→ **DATA EXCERPTS**:
>> START
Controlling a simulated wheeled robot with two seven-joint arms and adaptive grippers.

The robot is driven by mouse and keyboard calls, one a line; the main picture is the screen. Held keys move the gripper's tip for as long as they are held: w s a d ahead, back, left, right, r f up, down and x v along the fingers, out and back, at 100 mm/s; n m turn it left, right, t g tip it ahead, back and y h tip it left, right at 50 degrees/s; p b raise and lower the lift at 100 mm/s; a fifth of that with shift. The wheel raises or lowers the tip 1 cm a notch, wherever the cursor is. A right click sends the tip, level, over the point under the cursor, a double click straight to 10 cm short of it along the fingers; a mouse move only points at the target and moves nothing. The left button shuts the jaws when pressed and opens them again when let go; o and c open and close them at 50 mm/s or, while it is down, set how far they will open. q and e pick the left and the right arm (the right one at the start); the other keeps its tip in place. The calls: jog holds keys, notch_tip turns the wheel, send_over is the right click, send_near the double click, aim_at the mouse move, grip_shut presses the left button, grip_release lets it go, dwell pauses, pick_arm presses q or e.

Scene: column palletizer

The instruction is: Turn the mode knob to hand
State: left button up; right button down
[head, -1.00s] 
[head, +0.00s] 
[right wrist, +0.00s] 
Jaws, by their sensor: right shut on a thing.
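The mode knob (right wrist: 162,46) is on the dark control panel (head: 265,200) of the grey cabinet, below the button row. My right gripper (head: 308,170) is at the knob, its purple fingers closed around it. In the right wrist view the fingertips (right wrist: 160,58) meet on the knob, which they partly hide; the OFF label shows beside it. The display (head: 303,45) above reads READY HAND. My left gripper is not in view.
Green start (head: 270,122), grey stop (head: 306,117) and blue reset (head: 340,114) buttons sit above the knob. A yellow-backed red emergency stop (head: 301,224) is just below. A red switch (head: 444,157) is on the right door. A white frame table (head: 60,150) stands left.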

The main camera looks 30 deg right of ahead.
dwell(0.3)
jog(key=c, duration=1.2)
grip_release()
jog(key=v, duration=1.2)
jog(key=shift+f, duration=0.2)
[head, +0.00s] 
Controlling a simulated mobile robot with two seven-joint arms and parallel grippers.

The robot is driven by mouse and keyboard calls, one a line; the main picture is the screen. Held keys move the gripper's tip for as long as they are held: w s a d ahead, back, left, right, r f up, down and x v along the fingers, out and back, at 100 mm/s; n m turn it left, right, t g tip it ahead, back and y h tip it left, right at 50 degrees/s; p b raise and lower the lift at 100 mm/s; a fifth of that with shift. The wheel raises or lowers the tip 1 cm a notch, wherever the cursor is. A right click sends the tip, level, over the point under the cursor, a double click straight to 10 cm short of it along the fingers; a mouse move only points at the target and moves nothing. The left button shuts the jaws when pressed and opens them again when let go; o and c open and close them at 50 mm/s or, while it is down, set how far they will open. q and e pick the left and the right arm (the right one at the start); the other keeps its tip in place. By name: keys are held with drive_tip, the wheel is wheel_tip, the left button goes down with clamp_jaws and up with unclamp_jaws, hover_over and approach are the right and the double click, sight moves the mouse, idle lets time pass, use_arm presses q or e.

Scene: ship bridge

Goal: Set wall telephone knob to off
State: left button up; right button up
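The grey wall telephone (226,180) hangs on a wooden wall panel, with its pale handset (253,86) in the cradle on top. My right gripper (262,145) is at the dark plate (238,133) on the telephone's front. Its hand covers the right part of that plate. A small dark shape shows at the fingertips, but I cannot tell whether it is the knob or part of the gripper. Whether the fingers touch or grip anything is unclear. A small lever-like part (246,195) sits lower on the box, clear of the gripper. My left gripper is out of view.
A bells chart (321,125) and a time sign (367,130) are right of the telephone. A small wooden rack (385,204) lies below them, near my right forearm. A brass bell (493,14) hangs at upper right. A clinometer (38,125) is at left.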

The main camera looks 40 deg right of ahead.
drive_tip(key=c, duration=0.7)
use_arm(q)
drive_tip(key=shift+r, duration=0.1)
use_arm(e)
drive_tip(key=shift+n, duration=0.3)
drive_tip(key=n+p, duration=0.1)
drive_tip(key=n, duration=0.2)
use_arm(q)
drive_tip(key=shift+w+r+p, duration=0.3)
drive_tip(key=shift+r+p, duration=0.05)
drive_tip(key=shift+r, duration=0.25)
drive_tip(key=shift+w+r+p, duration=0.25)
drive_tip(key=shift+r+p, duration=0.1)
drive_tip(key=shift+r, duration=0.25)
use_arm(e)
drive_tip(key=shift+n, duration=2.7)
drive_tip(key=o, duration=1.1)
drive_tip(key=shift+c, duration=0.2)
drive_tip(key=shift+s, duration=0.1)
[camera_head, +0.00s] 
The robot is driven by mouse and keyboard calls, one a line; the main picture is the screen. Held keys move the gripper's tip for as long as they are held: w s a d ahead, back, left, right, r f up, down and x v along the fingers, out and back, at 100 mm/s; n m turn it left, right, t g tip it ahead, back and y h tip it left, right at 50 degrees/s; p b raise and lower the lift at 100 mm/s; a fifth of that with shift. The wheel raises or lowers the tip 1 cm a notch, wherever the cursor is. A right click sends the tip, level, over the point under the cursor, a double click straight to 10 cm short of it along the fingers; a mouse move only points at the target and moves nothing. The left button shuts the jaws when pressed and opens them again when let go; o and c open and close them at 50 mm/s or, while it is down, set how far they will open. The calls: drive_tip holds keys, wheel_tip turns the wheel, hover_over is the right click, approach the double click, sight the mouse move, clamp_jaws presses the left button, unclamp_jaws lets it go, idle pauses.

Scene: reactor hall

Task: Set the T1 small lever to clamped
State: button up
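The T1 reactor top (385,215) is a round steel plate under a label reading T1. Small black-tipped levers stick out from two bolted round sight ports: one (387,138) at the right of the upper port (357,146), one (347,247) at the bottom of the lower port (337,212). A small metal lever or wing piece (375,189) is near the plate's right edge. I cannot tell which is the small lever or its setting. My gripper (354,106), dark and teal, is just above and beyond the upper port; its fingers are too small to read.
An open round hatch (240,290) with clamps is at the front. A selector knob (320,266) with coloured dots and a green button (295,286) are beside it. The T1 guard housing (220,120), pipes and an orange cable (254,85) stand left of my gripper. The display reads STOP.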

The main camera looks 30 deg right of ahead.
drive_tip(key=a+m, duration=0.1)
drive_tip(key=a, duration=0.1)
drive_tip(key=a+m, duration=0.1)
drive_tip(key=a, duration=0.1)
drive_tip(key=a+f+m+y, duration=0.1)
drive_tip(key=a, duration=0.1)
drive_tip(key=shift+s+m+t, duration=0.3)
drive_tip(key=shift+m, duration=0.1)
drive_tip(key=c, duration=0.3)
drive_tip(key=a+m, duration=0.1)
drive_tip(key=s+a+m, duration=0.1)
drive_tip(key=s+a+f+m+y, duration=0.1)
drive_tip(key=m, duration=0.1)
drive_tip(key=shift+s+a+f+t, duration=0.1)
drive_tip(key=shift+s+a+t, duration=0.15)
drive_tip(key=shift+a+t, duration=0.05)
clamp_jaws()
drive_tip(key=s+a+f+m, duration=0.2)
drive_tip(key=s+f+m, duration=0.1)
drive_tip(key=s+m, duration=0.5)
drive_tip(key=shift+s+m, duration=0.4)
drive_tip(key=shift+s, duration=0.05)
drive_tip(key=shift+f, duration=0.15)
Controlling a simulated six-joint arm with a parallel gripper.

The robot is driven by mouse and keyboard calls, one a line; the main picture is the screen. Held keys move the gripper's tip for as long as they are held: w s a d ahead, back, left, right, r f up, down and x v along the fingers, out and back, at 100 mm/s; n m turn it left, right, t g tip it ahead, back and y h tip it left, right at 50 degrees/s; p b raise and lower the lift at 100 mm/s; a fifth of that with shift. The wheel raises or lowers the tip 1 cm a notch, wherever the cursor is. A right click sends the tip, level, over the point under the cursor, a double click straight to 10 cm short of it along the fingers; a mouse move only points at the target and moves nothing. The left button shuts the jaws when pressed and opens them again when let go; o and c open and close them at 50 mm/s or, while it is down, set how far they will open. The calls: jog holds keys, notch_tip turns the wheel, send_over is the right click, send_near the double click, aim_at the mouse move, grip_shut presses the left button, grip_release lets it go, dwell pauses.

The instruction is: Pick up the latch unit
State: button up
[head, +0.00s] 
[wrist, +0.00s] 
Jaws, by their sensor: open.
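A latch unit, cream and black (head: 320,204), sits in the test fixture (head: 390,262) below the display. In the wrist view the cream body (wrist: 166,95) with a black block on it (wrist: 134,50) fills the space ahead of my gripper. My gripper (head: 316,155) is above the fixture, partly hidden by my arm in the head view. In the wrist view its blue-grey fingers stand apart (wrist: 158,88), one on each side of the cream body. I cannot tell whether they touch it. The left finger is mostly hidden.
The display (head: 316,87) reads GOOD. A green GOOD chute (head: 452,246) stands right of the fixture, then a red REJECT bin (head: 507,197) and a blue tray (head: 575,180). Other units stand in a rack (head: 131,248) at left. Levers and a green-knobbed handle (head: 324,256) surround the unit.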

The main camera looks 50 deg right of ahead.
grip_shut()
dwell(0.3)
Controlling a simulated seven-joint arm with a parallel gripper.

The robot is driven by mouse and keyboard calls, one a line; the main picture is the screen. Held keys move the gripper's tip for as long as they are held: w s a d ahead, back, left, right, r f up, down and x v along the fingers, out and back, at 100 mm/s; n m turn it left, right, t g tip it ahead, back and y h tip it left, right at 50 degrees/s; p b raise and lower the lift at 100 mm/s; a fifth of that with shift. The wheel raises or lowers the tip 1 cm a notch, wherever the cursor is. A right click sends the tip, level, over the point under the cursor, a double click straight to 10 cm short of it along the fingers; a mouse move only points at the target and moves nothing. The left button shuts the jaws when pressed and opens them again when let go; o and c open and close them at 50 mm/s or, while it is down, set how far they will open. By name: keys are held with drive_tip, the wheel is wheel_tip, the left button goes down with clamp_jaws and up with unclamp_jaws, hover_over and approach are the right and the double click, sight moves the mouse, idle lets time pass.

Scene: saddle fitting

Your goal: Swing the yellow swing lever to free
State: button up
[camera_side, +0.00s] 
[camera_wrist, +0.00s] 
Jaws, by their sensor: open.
>> END
→ **PROBLEM DESCRIPTION**: Find how many lines hold the string "seven", and state that number alone.

→ **OUTPUT OF THE EXERCISE**: 3